Antony Blinken, Asistant Secretary of State.
Antony Blinken, Deputy US Secretary of State.  Photo: voanews.com

HAVANA TIMES — US Deputy Secretary of State Antony Blinken has just stated in an interview that “the embargo had good intentions. It reflected the fact that, at the time, the Cuban government denied its citizens basic rights and represented a security threat through its alliance with the USSR. But it was not efficacious in terms of achieving its objectives. The logical thing to do is to try something different. We believe that establishing relations is the best way of reaching the objectives that those who supported the embargo had.”

To say that the economic embargo had “good intentions” is a fallacy to anyone who knows that it sought to bring about hunger, poverty and despair among the Cuban people and push it to rebel against its government, as declassified US State Department documents from the time reveal.

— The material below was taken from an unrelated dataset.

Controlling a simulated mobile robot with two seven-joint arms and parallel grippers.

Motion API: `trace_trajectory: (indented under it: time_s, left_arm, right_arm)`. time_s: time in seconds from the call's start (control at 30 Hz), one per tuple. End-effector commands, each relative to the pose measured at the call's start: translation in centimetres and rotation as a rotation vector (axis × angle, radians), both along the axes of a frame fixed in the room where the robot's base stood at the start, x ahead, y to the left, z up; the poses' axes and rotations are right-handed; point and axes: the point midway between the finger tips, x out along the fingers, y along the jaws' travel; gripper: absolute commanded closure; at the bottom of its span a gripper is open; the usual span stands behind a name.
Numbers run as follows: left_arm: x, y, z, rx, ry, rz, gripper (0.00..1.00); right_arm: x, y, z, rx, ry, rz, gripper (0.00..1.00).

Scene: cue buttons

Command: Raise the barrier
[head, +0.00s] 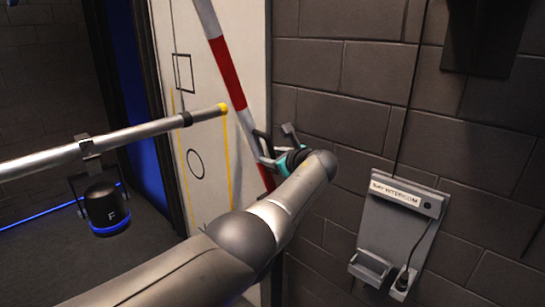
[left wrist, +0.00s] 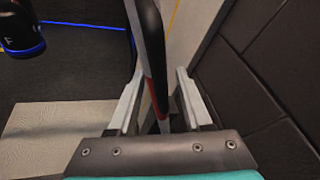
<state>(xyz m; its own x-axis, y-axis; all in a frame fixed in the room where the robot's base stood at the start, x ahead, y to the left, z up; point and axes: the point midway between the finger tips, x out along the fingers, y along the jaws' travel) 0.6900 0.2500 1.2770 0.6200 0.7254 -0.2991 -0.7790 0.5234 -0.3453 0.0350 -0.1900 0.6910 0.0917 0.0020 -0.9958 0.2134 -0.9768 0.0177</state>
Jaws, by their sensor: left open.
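The barrier (head: 228,75) is a red-and-white striped pole that stands steeply, leaning with its top to the left, in front of a pale panel. My left gripper (head: 272,147) is at the lower part of the pole, beside the brick wall. In the left wrist view the pole (left wrist: 152,45) runs between the two fingers of my left gripper (left wrist: 160,105), which are open, with a gap on at least one side. The pole's lower end is mostly hidden by my arm in the head view. My right gripper is not in view.
A grey metal bar (head: 70,153) with a yellow tip crosses the left side. A wall intercom (head: 398,220) with a cord is at the right. Brick wall (head: 345,90) lies close behind the gripper.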

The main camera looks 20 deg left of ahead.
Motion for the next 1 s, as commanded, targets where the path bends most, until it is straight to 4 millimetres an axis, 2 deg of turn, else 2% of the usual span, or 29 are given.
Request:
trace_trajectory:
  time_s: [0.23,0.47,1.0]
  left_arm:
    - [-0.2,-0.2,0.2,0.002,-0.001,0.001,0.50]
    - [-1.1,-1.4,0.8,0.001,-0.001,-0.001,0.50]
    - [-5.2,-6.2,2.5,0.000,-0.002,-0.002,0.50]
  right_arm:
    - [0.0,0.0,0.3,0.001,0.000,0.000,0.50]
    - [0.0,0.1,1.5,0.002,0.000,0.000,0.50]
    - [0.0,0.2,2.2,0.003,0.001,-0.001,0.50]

To openly acknowledge that these new relations aim to “reach the objectives that those who supported the embargo had” is rather arrogant, for it reveals that the outcome they foresee, a change in government, is an inevitable consequence of this new tactic. It is incredible that, following Barack Obama’s acknowledgement that the economic embargo was defeated, they should continue to underestimate Cuba.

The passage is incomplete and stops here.